Posted by kate at 12:48 PM
today i am thankful for the brief but beautiful life of a little pig named oscar. oscar was born this past july to a 600 pound mama that stepped on him the day he was born. her weight shattered his right scapula rendering his right front leg immobile and causing other internal complications. surviving as a 1 pound newborn piglet is hard enough on the farm with four legs. with three legs i knew the odds stacked against oscar and so i brought him into our home. i raised him on goats milk, banana yogurt, blueberries and cereal.
he quickly became my everywhere companion.
nick and i brought him to the mountains with the jordans. we brought him to cape cod with nick's family, canada and the vineyard with my family. he quickly became the best traveled pig on the farm. his preferred seat was on mine or nick's lap suckling on our hands or knees. he loved car rides and every time we got out to stretch our legs and let oscar pee or give him a snack we would have a little crowd around us cooing over our piglet.
after a month of holiday from the farm oscar came back with nick, rudy, and i weighing just under 40 pounds. as hard as it was to let him go live like a pig, i moved him in with my other piglet, van gogh, and the two lived happily together amongst the adolescent turkeys in elizabeth's barn. they became inseparable. pigs are remarkable creatures and develop relationships with each other not unlike the way humans do. oscar would always tease van gogh by playfully biting at his missing ear and van gogh, similarly would tease oscar about his broken leg.
oscar's injury was a constant worry for me and for all those who loved him. dad and his friend sketched out plans for a prosthetic of sorts. mom told me of a pony at the world equestrian games that had only three legs. michelle tried to contact veterinary students that would operate for free. nick was always studying & marveling at the way his good front leg was developing and compensating.
i worried a lot. i was oscar's mama. i had been so from the first day when i picked him out of the fields all bloody and broken and brought him back to the bus. i would dissolve into tears when i heard stories of mamas... human mamas with human babies...speak to their fears of letting down their babies. it was my biggest fear. i was so scared that oscar was in pain. or was going to be in pain. i couldn't fix his leg but i wanted nothing more in this world than to fix it. i wanted him to have four working legs so that he could run around as fast as his brother. i wanted him to be able to stand at the water trough and not have to fling his upper body up on it just to get a sip. i wanted him to be just like all of the other pigs.

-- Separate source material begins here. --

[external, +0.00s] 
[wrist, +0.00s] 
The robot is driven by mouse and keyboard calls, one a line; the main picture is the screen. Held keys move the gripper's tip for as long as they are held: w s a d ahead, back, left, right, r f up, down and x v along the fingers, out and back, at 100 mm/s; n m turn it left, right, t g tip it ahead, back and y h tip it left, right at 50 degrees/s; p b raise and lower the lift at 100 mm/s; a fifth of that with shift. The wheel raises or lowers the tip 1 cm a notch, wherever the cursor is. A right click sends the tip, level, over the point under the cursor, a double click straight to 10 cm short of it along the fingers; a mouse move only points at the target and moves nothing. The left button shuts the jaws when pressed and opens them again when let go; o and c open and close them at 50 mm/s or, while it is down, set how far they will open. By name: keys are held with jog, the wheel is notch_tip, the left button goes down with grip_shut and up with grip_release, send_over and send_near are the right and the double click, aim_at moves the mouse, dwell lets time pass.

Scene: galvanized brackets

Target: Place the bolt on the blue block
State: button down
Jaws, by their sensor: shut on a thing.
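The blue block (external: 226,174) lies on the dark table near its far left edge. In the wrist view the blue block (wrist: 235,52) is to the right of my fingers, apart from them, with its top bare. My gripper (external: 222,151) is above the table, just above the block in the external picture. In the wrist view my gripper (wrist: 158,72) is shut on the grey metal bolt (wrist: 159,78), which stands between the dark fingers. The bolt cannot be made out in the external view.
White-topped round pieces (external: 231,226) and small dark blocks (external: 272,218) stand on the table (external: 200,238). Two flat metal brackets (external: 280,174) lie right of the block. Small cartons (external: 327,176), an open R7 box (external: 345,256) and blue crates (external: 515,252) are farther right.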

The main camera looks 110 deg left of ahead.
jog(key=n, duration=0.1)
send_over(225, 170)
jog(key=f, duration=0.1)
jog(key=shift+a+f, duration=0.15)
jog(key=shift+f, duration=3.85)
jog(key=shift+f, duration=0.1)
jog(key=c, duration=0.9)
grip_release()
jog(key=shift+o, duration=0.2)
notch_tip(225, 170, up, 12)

but i guess that's just what made oscar so very very amazing. he wasn't like all of the other pigs. and if it weren't for his injury i would have never known him. i would have never snuggled with him while watching movies. my parents would have never had a pig live in their backyard. i would have never had so many friends and family finish letters and emails with "give my love to oscar".
oscar died this monday morning. asleep in the straw in his hut alongside van gogh and the three big pigs he shared a home with. we don't know what precisely killed him. i knew that he was feeling unwell. i had spent this past weekend sitting with him in his pasture as he let me scratch his belly and tickle his ears. but he wouldn't eat. i should have done more about it. i should have involved elizabeth and taken him up to the house and spoiled him rotten. but i didn't. it is so shameful to admit, but i was tired. i was tired of worrying. i didn't love him any less. i was simply at a loss of what more i could do. i hope i didn't let him down. i hope he knew how much i loved him.

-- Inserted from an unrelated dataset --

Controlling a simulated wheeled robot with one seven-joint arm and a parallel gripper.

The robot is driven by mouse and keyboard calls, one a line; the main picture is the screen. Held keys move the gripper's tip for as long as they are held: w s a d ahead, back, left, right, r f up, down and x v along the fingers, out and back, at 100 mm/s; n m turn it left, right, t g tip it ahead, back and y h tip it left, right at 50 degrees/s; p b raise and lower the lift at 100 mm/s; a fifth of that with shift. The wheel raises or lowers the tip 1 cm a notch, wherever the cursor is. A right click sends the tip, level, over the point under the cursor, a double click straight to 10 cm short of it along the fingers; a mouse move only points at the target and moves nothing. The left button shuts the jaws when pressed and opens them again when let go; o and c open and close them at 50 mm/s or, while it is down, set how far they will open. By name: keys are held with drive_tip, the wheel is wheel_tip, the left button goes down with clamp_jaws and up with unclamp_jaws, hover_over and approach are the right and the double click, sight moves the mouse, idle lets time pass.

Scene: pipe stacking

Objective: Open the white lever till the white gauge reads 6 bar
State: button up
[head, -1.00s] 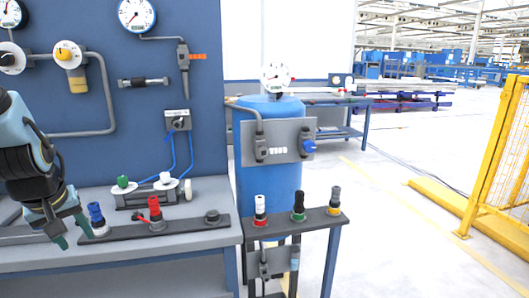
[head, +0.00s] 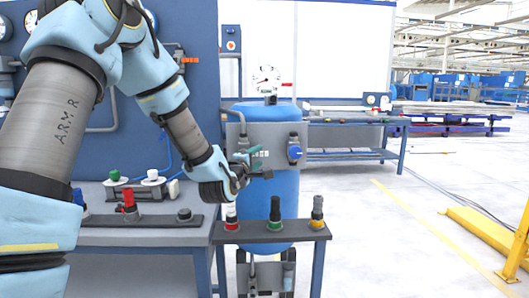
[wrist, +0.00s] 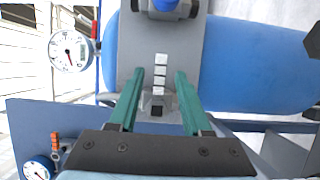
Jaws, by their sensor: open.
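A round white gauge (head: 265,79) stands above the blue tank (head: 283,205). It also shows at the left of the wrist view (wrist: 70,50), its needle too small to read. My gripper (head: 258,160) is open in front of the grey plate (head: 278,138) on the tank. In the wrist view its teal fingers (wrist: 160,80) straddle a pale fitting with a dark end (wrist: 157,104). I cannot tell whether this is the white lever or whether the fingers touch it. A white-topped knob (head: 152,176) is on the bench.
A blue knob (head: 295,153) is at the plate's right. A small stand (head: 252,238) with several coloured fittings is in front of the tank. A blue panel and bench (head: 130,237) are left. Yellow barriers (head: 518,245) stand right, with open floor between.

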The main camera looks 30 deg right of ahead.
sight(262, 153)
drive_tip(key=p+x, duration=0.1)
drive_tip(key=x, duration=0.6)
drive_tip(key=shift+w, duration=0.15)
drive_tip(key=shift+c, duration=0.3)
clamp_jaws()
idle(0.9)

i don't regret a single moment i spent with that pig or thinking about him. i don't doubt it sounds ludicrous to most that i could write so much about a pig. but this is the abridged story of oscar. in five short months he became the biggest animal on the farm to me. i feel so lucky to have been his mama. and that is about all i can say about oscar right now. thank you for reading if you got this far :)
Posted by kate at 6:37 PM
i thought we moved to the south. to north carolina. where snow on december 4th is the stuff of legends. the stories of nostalgic yankees that forget their current coordinates. i thought i'd be wearing my denim cutoffs right through til next spring.

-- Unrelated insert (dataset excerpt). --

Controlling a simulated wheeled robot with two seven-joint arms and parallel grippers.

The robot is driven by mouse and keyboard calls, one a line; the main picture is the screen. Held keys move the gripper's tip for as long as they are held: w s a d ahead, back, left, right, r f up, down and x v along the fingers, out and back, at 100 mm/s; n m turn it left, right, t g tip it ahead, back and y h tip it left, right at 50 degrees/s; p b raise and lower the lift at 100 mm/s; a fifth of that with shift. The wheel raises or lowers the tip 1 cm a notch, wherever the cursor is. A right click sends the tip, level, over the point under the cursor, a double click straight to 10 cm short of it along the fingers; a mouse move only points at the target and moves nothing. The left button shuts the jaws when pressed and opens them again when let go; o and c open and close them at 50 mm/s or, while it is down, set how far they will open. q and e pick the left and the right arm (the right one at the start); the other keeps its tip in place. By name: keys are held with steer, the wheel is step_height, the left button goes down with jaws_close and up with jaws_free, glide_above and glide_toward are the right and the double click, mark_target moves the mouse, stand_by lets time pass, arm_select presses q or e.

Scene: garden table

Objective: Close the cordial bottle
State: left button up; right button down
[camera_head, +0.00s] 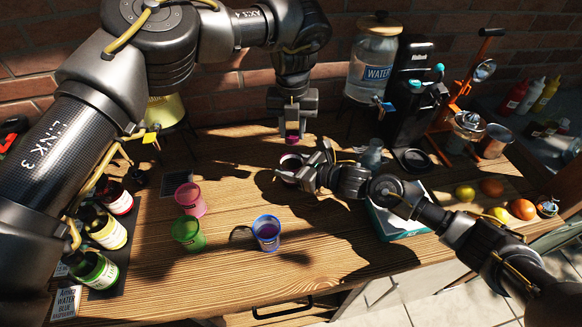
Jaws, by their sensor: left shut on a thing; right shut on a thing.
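My left gripper (292,124) points straight down at the back middle of the table. It is shut on a small pink-purple piece, probably the cap (292,139); its fingers hide most of it. Just below in the picture, my right gripper (302,168) reaches in from the right and is shut on a round, dark purple-pink thing, probably the cordial bottle (289,160). The fingers hide much of its body. A small gap seems to show between the cap and the bottle; I cannot tell their exact alignment.
Several bottles, including a green one (95,268), stand on a dark mat at left. Pink (190,198), green (188,233) and blue (267,232) cups stand front middle. A water jar (374,62) and black machine (412,110) stand behind; fruit (522,209) lies right.

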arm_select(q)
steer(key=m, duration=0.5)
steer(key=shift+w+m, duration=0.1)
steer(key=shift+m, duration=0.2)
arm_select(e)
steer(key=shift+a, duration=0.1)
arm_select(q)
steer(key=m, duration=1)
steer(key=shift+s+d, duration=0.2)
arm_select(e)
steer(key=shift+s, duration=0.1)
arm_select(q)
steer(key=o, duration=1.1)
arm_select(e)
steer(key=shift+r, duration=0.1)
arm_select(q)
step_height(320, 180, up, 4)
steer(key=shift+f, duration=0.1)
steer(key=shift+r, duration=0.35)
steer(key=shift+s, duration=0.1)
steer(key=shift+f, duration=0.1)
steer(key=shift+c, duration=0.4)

i was misled. the first days of winter here are no different than those of new england or france. i miss california. i do. BUT. the first snowfall is always magical. and a total surprise to yours truly. so today, i walked about my animals amongst the freshly fallen snow. and it was a delight.
Posted by kate at 8:41 PM
pardon my online absence dear readers. it seems to me the hardest task of a farmer is tending to her neglected, but loved, macbook.
i had a wonderful thanksgiving week with my parents. but. my camera died an inglorious death in a mud puddle. nick's camera ran out of battery and we "misplaced" the charger. so i had a thanksgiving week sans appareil. which was wonderful. but frustrating. so no photos to show of the feast and the week-end. suffice to say we had a house full of family...one of our turkeys...greens from my garden....sweet potatoes from friends....and bread by my dad.
now nick is back. i bought myself a hanukkah present of a new canon. and i have a few moments to retreat to the online world. photos above are of the presents i got last week. so much love and its not even christmas yet.
hanukkah gelt from maura
flowers from mama
macaroons from nick
pens & paper from papa
....and old (but very much needed and desired) new yorkers from ayana.
i'm one lucky lady to receive so much goodness by post and by hand.